/---

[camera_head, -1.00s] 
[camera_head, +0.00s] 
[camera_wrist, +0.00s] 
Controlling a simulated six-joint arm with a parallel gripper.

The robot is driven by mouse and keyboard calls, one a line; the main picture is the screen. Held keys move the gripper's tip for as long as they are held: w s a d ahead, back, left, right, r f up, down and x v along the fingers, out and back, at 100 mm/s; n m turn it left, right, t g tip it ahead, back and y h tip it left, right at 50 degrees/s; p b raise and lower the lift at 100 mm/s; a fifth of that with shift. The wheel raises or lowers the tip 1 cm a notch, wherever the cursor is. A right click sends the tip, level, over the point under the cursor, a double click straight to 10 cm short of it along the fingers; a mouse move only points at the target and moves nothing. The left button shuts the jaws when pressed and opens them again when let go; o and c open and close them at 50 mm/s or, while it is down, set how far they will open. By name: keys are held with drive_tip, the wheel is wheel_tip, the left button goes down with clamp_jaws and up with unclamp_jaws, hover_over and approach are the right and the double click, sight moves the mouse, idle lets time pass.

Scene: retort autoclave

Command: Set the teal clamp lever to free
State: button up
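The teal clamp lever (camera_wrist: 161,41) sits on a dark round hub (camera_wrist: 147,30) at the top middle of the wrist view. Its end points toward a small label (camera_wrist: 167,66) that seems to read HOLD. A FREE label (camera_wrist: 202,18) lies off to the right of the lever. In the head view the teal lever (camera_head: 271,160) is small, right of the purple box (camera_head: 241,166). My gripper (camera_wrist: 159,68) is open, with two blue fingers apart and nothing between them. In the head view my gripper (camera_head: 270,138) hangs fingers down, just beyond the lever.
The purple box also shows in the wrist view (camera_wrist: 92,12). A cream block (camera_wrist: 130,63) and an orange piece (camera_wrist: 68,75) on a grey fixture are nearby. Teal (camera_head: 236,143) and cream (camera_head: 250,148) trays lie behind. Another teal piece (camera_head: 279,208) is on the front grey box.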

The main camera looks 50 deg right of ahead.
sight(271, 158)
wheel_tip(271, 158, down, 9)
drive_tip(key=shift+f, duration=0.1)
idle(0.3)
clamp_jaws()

\---

**TASK TO COMPLETE:** Repeat every line of the data, exactly and in full.

**RESULT:**
[camera_head, -1.00s] 
[camera_head, +0.00s] 
[camera_wrist, +0.00s] 
Controlling a simulated six-joint arm with a parallel gripper.

The robot is driven by mouse and keyboard calls, one a line; the main picture is the screen. Held keys move the gripper's tip for as long as they are held: w s a d ahead, back, left, right, r f up, down and x v along the fingers, out and back, at 100 mm/s; n m turn it left, right, t g tip it ahead, back and y h tip it left, right at 50 degrees/s; p b raise and lower the lift at 100 mm/s; a fifth of that with shift. The wheel raises or lowers the tip 1 cm a notch, wherever the cursor is. A right click sends the tip, level, over the point under the cursor, a double click straight to 10 cm short of it along the fingers; a mouse move only points at the target and moves nothing. The left button shuts the jaws when pressed and opens them again when let go; o and c open and close them at 50 mm/s or, while it is down, set how far they will open. By name: keys are held with drive_tip, the wheel is wheel_tip, the left button goes down with clamp_jaws and up with unclamp_jaws, hover_over and approach are the right and the double click, sight moves the mouse, idle lets time pass.

Scene: retort autoclave

Command: Set the teal clamp lever to free
State: button up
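The teal clamp lever (camera_wrist: 161,41) sits on a dark round hub (camera_wrist: 147,30) at the top middle of the wrist view. Its end points toward a small label (camera_wrist: 167,66) that seems to read HOLD. A FREE label (camera_wrist: 202,18) lies off to the right of the lever. In the head view the teal lever (camera_head: 271,160) is small, right of the purple box (camera_head: 241,166). My gripper (camera_wrist: 159,68) is open, with two blue fingers apart and nothing between them. In the head view my gripper (camera_head: 270,138) hangs fingers down, just beyond the lever.
The purple box also shows in the wrist view (camera_wrist: 92,12). A cream block (camera_wrist: 130,63) and an orange piece (camera_wrist: 68,75) on a grey fixture are nearby. Teal (camera_head: 236,143) and cream (camera_head: 250,148) trays lie behind. Another teal piece (camera_head: 279,208) is on the front grey box.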

The main camera looks 50 deg right of ahead.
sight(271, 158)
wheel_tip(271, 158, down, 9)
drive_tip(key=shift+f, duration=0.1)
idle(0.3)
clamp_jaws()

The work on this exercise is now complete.